[Collected data]
* * * * *

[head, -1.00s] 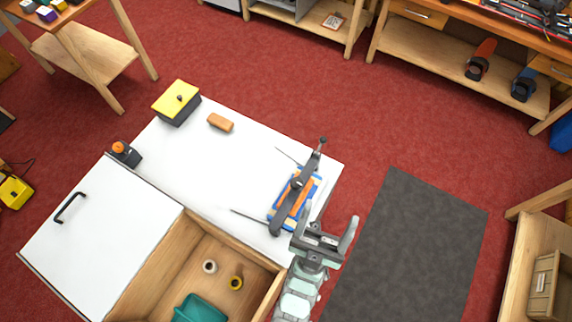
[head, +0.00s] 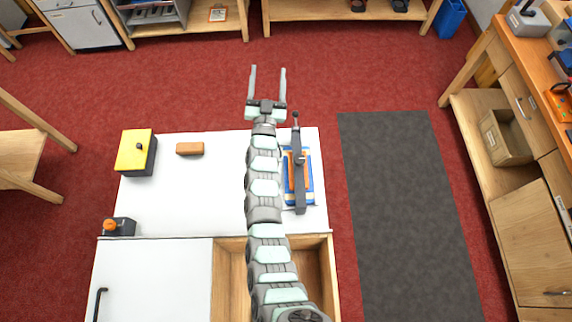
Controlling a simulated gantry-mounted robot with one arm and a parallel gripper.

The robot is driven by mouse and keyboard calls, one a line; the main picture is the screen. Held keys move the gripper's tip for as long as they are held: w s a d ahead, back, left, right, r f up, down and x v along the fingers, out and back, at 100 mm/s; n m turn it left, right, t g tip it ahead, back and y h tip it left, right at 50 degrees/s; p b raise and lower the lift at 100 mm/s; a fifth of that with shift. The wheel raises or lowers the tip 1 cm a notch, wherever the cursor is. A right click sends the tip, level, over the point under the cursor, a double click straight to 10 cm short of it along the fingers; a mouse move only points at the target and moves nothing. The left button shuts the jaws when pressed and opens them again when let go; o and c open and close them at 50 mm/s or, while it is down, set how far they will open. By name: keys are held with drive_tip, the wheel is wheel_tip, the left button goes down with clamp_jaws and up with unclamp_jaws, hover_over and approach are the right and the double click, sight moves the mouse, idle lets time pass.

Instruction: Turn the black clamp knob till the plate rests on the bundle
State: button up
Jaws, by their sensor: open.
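The dark grey clamp (head: 299,180) lies lengthwise over a blue and orange bundle (head: 310,178) at the right end of the white bench top. A small black knob (head: 295,115) stands at its far end, and a screw shows near the middle of the bar. I cannot tell the plate apart from the bar, or whether it touches the bundle. My gripper (head: 267,84) is open and empty, its two fingers pointing away past the bench's far edge, left of and beyond the knob. My arm crosses the bench just left of the clamp and hides part of the top.
A yellow-lidded box (head: 135,150), a brown block (head: 190,148) and an orange-topped black device (head: 119,227) stand on the bench top (head: 190,195). An open wooden compartment (head: 231,270) is at the front. A grey mat (head: 395,190) lies on the red floor to the right.

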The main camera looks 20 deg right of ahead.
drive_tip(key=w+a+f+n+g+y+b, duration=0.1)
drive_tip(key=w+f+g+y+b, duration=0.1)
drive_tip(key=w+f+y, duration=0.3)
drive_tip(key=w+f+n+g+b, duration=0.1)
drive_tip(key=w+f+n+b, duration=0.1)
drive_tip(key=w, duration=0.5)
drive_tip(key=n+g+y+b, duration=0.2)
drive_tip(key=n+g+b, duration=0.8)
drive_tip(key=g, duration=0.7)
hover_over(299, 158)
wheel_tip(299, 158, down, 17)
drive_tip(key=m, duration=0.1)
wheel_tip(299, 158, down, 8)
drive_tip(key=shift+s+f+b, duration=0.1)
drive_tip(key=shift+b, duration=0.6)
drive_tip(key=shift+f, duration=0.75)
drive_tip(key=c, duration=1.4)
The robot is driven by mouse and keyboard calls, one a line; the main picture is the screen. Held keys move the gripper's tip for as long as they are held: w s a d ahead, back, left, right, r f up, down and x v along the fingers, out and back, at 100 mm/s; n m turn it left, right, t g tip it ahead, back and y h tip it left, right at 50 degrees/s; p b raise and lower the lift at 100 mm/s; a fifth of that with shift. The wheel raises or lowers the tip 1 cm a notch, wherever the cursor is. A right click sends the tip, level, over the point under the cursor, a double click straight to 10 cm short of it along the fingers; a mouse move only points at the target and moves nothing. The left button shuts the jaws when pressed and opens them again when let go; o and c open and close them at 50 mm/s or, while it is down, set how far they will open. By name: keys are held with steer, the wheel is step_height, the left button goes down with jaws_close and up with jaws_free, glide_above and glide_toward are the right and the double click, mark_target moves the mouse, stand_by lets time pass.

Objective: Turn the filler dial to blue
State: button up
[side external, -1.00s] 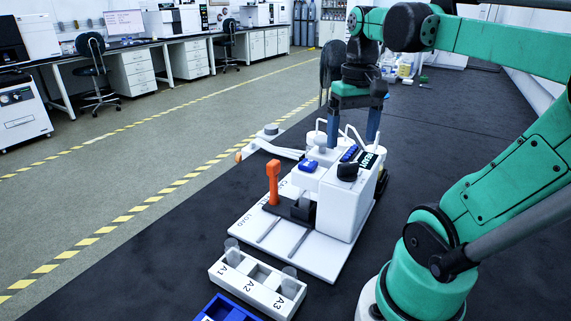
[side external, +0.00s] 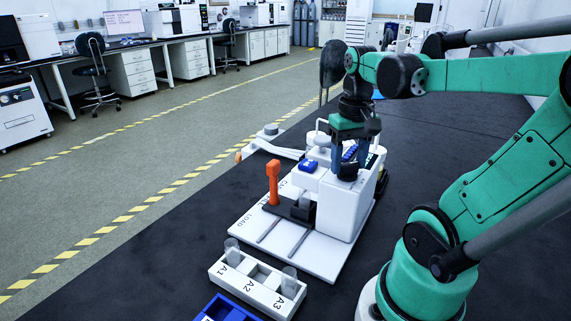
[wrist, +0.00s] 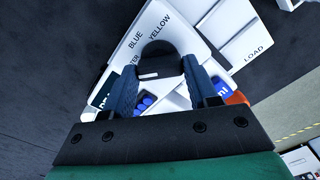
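The filler dial (wrist: 158,48) is a dark rounded knob on the white machine. In the wrist view the labels BLUE (wrist: 135,40) and YELLOW (wrist: 160,28) stand beyond it, and a label ending in TER lies left of it. A whitish mark shows near the knob; I cannot tell which label it points to. My gripper (wrist: 160,68) is open, with one blue finger on each side of the dial; whether they touch it is unclear. In the side view my gripper (side external: 348,163) points down over the machine's top, and the dark dial (side external: 347,173) shows low between the fingers.
A white rack (side external: 258,283) with slots A1 to A3 and a blue tray (side external: 222,311) lie in front.

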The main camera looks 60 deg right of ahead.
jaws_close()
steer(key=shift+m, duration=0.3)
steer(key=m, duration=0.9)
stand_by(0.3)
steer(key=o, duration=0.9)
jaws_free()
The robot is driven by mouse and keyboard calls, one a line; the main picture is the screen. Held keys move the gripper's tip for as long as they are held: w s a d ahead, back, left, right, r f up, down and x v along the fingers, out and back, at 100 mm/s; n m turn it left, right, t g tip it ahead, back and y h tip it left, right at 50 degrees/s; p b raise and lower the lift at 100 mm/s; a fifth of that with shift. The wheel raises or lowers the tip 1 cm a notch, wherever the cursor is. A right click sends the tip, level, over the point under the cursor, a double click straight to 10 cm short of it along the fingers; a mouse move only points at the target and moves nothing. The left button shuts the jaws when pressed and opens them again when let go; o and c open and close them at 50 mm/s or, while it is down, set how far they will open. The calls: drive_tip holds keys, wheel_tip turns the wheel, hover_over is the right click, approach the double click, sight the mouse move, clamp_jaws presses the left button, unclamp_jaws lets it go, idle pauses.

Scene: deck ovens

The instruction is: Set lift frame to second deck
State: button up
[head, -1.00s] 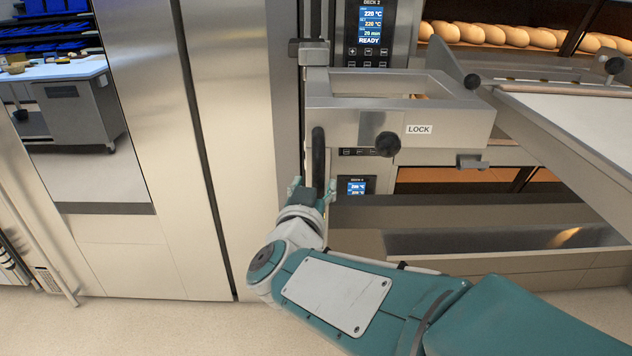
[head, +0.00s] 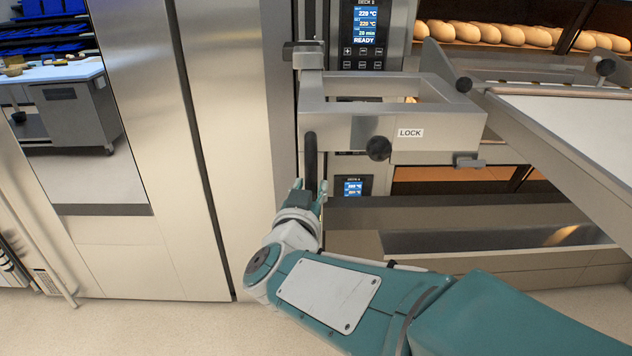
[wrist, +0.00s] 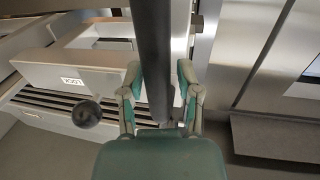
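The lift frame (head: 345,130) is a metal box frame with a LOCK label and a dark round knob (head: 379,148) on its front. It stands below the deck 2 panel (head: 367,25), which reads READY, and above the deck 4 panel (head: 354,187). A dark upright handle (head: 310,150) is at its left end. My gripper (head: 309,184) is at the handle's lower part. In the wrist view, my gripper (wrist: 158,75) has one finger on each side of the handle (wrist: 153,50), with a small gap at the right finger. Contact at the left finger is unclear.
A white loader board (head: 570,125) with metal side rails slopes at the right. Loaves (head: 480,33) lie in the lit upper deck. A tall steel panel (head: 225,140) stands left of the frame. A workbench (head: 70,105) is at the far left.

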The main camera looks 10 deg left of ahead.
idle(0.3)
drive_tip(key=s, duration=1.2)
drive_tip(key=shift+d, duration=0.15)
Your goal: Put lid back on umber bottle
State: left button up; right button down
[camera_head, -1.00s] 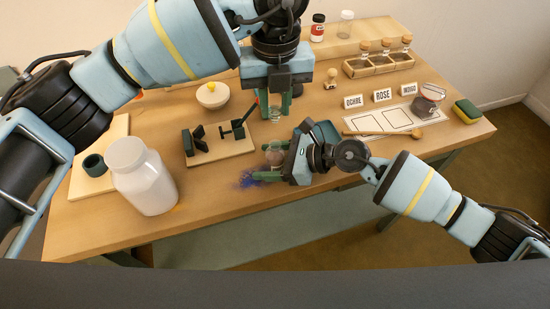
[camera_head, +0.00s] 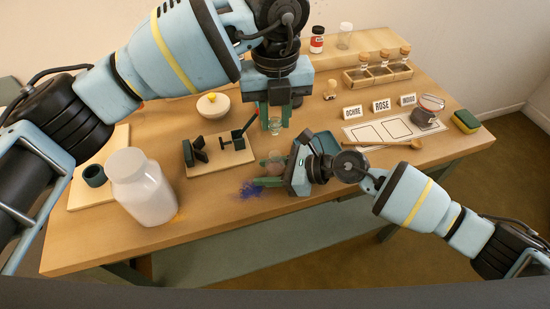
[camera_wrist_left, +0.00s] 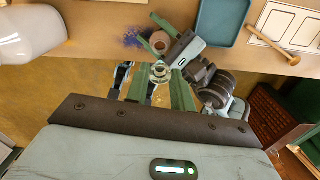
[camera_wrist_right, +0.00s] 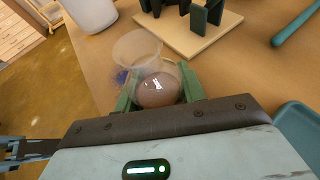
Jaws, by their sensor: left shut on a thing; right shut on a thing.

* * * * *

▶ _Written task_: Pictures are excluded; copy all other data exactly as shown.

▶ _Written response_:
[head, -1.00s] 
[head, +0.00s] 
Controlling a simulated gantry-mounted robot with one arm and a parallel gripper.

The robot is driven by mouse and keyboard calls, one a line; the main picture is the screen. Held keys move the gripper's tip for as long as they are held: w s a d ahead, back, left, right, r f up, down and x v along the fingers, out and back, at 100 mm/s; n m turn it left, right, t g tip it ahead, back and y h tip it left, right at 50 degrees/s; p b raise and lower the lift at 100 mm/s; a fifth of that with shift. The wheel raises or lowers the tip 1 cm a notch, wherever the cursor is. A right click sends the tip, level, over the point under the cursor, a double click straight to 10 cm short of it along the fingers; a mouse move only points at the target and moves nothing. The left button shuts the jaws when pressed and opens them again when let go; o and c open and close them at 50 mm/s or, while it is down, set how far they will open. By name: keys are held with drive_tip, the wheel is wheel_tip, the left button goes down with clamp_jaws and up with unclamp_jaws, hover_over and approach are the right and the double click, sight moves the mouse, idle lets time pass.

Instruction: Turn the black clamp knob till the plate rests on the bundle
State: button up
Jaws, by their sensor: open.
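The dark grey clamp (head: 299,180) lies lengthwise over a blue and orange bundle (head: 310,178) at the right end of the white bench top. A small black knob (head: 295,115) stands at its far end, and a screw shows near the middle of the bar. I cannot tell the plate apart from the bar, or whether it touches the bundle. My gripper (head: 267,84) is open and empty, its two fingers pointing away past the bench's far edge, left of and beyond the knob. My arm crosses the bench just left of the clamp and hides part of the top.
A yellow-lidded box (head: 135,150), a brown block (head: 190,148) and an orange-topped black device (head: 119,227) stand on the bench top (head: 190,195). An open wooden compartment (head: 231,270) is at the front. A grey mat (head: 395,190) lies on the red floor to the right.

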The main camera looks 20 deg right of ahead.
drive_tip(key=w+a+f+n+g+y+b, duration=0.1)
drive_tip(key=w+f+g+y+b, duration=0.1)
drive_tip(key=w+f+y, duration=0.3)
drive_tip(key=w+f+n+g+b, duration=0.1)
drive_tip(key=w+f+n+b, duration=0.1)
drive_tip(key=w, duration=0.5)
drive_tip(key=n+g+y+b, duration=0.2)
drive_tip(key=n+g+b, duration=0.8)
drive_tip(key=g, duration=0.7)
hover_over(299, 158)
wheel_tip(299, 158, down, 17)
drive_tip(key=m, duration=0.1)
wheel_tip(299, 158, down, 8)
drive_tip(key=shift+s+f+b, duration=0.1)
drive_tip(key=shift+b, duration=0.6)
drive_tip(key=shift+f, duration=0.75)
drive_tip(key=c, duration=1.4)
The robot is driven by mouse and keyboard calls, one a line; the main picture is the screen. Held keys move the gripper's tip for as long as they are held: w s a d ahead, back, left, right, r f up, down and x v along the fingers, out and back, at 100 mm/s; n m turn it left, right, t g tip it ahead, back and y h tip it left, right at 50 degrees/s; p b raise and lower the lift at 100 mm/s; a fifth of that with shift. The wheel raises or lowers the tip 1 cm a notch, wherever the cursor is. A right click sends the tip, level, over the point under the cursor, a double click straight to 10 cm short of it along the fingers; a mouse move only points at the target and moves nothing. The left button shuts the jaws when pressed and opens them again when let go; o and c open and close them at 50 mm/s or, while it is down, set how far they will open. By name: keys are held with steer, the wheel is step_height, the left button goes down with jaws_close and up with jaws_free, glide_above and glide_toward are the right and the double click, mark_target moves the mouse, stand_by lets time pass.

Objective: Turn the filler dial to blue
State: button up
[side external, -1.00s] 
[side external, +0.00s] 
[wrist, +0.00s] 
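The filler dial (wrist: 158,48) is a dark rounded knob on the white machine. In the wrist view the labels BLUE (wrist: 135,40) and YELLOW (wrist: 160,28) stand beyond it, and a label ending in TER lies left of it. A whitish mark shows near the knob; I cannot tell which label it points to. My gripper (wrist: 160,68) is open, with one blue finger on each side of the dial; whether they touch it is unclear. In the side view my gripper (side external: 348,163) points down over the machine's top, and the dark dial (side external: 347,173) shows low between the fingers.
A white rack (side external: 258,283) with slots A1 to A3 and a blue tray (side external: 222,311) lie in front.

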The main camera looks 60 deg right of ahead.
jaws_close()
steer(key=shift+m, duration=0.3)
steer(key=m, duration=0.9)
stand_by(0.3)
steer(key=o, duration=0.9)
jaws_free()
The robot is driven by mouse and keyboard calls, one a line; the main picture is the screen. Held keys move the gripper's tip for as long as they are held: w s a d ahead, back, left, right, r f up, down and x v along the fingers, out and back, at 100 mm/s; n m turn it left, right, t g tip it ahead, back and y h tip it left, right at 50 degrees/s; p b raise and lower the lift at 100 mm/s; a fifth of that with shift. The wheel raises or lowers the tip 1 cm a notch, wherever the cursor is. A right click sends the tip, level, over the point under the cursor, a double click straight to 10 cm short of it along the fingers; a mouse move only points at the target and moves nothing. The left button shuts the jaws when pressed and opens them again when let go; o and c open and close them at 50 mm/s or, while it is down, set how far they will open. The calls: drive_tip holds keys, wheel_tip turns the wheel, hover_over is the right click, approach the double click, sight the mouse move, clamp_jaws presses the left button, unclamp_jaws lets it go, idle pauses.

Scene: deck ovens

The instruction is: Set lift frame to second deck
State: button up
[head, -1.00s] 
[head, +0.00s] 
[wrist, +0.00s] 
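The lift frame (head: 345,130) is a metal box frame with a LOCK label and a dark round knob (head: 379,148) on its front. It stands below the deck 2 panel (head: 367,25), which reads READY, and above the deck 4 panel (head: 354,187). A dark upright handle (head: 310,150) is at its left end. My gripper (head: 309,184) is at the handle's lower part. In the wrist view, my gripper (wrist: 158,75) has one finger on each side of the handle (wrist: 153,50), with a small gap at the right finger. Contact at the left finger is unclear.
A white loader board (head: 570,125) with metal side rails slopes at the right. Loaves (head: 480,33) lie in the lit upper deck. A tall steel panel (head: 225,140) stands left of the frame. A workbench (head: 70,105) is at the far left.

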The main camera looks 10 deg left of ahead.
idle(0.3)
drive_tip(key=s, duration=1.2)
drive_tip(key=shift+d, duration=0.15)
Your goal: Put lid back on umber bottle
State: left button up; right button down
[camera_head, -1.00s] 
[camera_head, +0.00s] 
[camera_wrist_left, +0.00s] 
[camera_wrist_right, +0.00s] 
Jaws, by their sensor: left shut on a thing; right shut on a thing.

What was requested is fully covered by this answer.